À l’inverse, les clients fidèles des webmarchands verront d’un mauvais œil l’augmentation de leur panier. Pourtant la livraison a un coût : les colis, le travail de ceux qui les préparent, le transport ne sont pas gratuits, il n’est donc pas illogique de les payer. De plus, le pourcentage de personnes achetant sur Internet est tout aussi élevé (voire plus, selon les sources) dans les communes de plus de 100 000 habitants ou l’agglomération parisienne, où les librairies abondent, que dans les campagnes. La gratuité peut donc inciter à des commandes de confort qui ne sont conformes ni au souhait de conserver un tissu commercial local vivace ni à celui de protéger l’environnement. Ces commandes passées par des personnes qui pourraient sans difficulté fréquenter une librairie sont-elles majoritaires ? Difficile à dire. Amazon assure expédier 40 % de ses livres à des clients « vivant dans des codes postaux (sic) qui n’ont pas de librairies ». Cela ne signifie pas qu’aucune soit implantée à proximité. Et montre qu’une majorité de livres est envoyée dans des communes qui en disposent. Cela dit, selon l’Observatoire société et consommation, la première raison de non-fréquentation des librairies est : « il m’est difficile de m’y rendre » ou « je n’en ai pas à proximité des lieux que je fréquente ». Pour ces personnes éloignées des points de vente, restera la stratégie de grouper ses achats, ou de se rabattre sur les livres d’occasion, qui ne sont pas concernés par la mesure.
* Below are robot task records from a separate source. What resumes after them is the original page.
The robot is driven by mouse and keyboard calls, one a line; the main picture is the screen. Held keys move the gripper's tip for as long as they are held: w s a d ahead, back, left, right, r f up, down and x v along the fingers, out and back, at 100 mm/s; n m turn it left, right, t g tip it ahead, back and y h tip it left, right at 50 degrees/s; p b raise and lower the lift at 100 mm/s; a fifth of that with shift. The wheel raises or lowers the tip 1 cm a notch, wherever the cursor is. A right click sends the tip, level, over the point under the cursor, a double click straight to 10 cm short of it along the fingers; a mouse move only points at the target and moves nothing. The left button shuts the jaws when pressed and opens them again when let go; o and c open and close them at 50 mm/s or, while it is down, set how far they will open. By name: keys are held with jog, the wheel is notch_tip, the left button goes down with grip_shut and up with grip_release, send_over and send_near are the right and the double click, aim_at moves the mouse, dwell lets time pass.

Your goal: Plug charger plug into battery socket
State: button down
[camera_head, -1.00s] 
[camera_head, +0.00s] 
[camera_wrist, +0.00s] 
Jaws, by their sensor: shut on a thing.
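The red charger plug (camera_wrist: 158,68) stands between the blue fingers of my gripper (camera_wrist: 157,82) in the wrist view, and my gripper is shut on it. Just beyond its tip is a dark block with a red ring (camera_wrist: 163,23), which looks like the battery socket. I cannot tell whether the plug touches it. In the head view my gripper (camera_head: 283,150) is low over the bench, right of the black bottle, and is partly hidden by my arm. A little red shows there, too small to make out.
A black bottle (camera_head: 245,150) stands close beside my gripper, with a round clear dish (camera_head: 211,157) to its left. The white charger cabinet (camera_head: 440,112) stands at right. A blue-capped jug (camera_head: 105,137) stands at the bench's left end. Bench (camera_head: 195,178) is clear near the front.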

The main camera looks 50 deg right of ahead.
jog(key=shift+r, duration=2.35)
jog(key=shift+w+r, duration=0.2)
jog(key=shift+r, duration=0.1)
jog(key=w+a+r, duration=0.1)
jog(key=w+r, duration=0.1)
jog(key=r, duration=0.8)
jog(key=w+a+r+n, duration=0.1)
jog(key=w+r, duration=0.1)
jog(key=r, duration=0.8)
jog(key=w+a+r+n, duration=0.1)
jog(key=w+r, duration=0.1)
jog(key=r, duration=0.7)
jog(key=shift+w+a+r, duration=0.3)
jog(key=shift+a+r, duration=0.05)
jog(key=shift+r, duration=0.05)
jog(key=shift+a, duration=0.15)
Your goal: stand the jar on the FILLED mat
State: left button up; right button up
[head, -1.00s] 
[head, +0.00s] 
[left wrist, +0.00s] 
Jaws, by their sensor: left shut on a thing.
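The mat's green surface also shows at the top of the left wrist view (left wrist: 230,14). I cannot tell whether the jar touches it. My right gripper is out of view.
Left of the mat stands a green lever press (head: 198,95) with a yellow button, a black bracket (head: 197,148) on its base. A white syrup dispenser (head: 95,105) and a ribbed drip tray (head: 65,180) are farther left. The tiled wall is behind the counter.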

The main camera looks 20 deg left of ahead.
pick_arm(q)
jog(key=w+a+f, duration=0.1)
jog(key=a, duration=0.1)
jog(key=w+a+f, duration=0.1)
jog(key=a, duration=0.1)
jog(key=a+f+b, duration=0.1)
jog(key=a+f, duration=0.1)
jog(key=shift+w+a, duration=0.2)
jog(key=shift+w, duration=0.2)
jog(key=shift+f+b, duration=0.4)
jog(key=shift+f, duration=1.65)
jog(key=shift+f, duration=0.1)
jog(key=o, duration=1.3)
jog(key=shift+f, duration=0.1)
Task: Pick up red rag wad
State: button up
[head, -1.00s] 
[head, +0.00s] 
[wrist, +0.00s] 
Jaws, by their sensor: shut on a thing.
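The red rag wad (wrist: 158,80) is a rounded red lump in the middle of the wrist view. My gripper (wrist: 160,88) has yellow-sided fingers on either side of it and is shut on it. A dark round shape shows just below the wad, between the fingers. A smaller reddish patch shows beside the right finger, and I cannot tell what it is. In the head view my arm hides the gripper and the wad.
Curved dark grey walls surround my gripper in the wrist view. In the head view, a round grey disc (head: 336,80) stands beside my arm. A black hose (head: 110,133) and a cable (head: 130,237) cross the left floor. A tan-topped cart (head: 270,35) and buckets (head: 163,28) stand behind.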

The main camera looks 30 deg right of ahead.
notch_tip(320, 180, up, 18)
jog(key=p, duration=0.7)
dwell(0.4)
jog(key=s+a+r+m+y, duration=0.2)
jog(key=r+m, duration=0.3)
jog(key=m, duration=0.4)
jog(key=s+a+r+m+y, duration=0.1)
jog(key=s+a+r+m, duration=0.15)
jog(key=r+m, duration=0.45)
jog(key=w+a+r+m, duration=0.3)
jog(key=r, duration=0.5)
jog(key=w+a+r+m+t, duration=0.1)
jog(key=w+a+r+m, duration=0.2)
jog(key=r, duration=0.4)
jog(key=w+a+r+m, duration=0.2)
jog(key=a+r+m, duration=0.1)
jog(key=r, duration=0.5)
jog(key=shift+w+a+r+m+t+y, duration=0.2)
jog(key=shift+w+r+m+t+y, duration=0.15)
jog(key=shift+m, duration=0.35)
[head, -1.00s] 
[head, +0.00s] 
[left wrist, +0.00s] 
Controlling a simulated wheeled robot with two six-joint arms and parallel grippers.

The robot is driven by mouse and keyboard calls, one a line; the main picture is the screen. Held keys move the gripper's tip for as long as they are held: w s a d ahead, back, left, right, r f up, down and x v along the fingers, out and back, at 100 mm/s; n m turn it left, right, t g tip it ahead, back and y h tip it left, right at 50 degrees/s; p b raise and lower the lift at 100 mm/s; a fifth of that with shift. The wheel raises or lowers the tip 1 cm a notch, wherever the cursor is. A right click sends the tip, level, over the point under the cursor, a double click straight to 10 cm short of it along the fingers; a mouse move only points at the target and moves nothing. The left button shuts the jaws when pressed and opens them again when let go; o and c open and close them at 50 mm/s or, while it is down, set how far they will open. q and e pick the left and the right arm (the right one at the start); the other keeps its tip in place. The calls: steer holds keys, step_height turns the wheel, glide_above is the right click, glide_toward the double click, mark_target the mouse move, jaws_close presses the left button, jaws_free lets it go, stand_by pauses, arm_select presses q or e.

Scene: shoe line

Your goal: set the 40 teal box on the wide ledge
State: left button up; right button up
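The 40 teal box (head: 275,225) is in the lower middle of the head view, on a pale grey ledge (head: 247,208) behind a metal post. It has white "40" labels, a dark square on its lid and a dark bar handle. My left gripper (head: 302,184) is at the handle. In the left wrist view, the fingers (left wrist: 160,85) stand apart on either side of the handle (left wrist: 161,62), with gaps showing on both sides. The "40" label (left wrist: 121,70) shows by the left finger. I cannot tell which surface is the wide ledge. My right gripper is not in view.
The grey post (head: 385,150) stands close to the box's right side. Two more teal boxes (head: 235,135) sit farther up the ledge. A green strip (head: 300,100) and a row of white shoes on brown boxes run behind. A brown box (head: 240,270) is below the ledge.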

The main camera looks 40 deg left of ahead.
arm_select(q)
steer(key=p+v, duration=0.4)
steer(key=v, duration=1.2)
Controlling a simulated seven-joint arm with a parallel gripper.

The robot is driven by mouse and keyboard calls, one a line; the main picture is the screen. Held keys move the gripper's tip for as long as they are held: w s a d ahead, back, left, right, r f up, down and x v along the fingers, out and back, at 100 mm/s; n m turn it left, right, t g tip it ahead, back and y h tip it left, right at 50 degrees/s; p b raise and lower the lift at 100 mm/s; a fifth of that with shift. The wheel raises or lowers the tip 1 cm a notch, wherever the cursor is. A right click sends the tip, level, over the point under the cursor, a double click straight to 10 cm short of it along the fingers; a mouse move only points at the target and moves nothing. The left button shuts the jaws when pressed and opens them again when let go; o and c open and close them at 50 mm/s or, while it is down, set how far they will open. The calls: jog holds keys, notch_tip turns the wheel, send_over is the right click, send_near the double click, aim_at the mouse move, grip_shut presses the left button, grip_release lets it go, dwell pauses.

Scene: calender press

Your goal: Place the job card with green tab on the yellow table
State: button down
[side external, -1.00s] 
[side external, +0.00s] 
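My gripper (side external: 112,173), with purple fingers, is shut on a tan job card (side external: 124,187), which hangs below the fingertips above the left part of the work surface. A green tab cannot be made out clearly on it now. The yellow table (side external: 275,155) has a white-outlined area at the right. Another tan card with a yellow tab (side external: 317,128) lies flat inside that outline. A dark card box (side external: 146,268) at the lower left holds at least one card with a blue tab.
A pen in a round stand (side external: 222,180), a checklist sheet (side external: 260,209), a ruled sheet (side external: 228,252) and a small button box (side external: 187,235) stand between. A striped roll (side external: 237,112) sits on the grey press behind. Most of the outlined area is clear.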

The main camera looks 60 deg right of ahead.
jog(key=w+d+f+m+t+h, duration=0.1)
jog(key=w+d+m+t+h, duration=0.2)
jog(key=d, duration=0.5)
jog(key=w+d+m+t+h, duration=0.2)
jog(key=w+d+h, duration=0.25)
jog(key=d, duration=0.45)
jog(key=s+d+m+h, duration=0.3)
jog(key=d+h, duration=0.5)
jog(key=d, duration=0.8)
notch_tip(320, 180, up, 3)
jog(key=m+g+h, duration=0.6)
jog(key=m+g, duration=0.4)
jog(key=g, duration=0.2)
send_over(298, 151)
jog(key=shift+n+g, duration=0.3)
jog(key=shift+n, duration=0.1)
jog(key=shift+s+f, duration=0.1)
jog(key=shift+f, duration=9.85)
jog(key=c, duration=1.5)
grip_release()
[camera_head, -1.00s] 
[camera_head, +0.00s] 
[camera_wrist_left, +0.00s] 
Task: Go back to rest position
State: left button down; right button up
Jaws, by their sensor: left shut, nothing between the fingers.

Amazon, justement, était aussi, sans surprise, opposée à ce tarif minimal. La plateforme demande qu’il ne soit en vigueur que pour une durée de 2 ans et que, durant cette période, une étude d’impact soit menée pour mesurer ses effets et, le cas échéant, ajuster le dispositif. Enfin, des petits éditeurs indépendants, dont les ouvrages sont peu présents en librairie, protestent également contre cette mesure. « Quatre cinquièmes de nos ventes passent par Internet, nous avons donc fixé le prix de nos ouvrages en tenant compte du coût de la livraison pour pouvoir offrir les frais de port, explique Didier Sartore, directeur de Estelas éditions. Nos livres sont déjà assez chers, si on rajoute 3 €, les clients ne vont pas suivre. Et redéfinir nos tarifs aurait toutes sortes de conséquences. »

Moins cher d’expédier un livre à l’étranger qu’en France

Si on trouve bien peu d’acteurs du secteur pour défendre ce texte, tous s’accordent en revanche à dénoncer l’absurdité de la grille tarifaire appliquée par la Poste. Car pour encourager le rayonnement de notre culture, l’envoi de livres à l’étranger bénéficie de tarifs extrêmement privilégiés. Expédier un poche dans un autre pays de l’Union, au Royaume-Uni ou en Suisse coûte 1,49 €, dans les autres parties du monde, 2,60 €. Pour la France, cela revient entre 4,50 € et 4,95 €. La filière négocierait pour obtenir des tarifs spécifiques applicables sur notre territoire.

La mesure n’est pas d’application immédiate car le projet d’arrêté doit être notifié à la Commission européenne pour avis. « Une fois celui-ci rendu, la tarification minimale entrera en vigueur dans un délai de 6 mois après sa publication », précise le ministère qui semble tenir pour acquis que Bruxelles ne trouvera rien à redire à son texte.

Rappelons, pour les personnes qui peuvent se rendre en librairie, que des sites très précieux permettent de connaître la disponibilité dans les différents points de vente des ouvrages convoités et, s’ils ne sont pas immédiatement disponibles, de les commander pour aller les chercher quelques jours plus tard chez le commerçant (sans frais de livraison dans ce cas). On peut citer www.librairiesindependantes.com et, pour les Parisiens, www.parislibrairies.fr.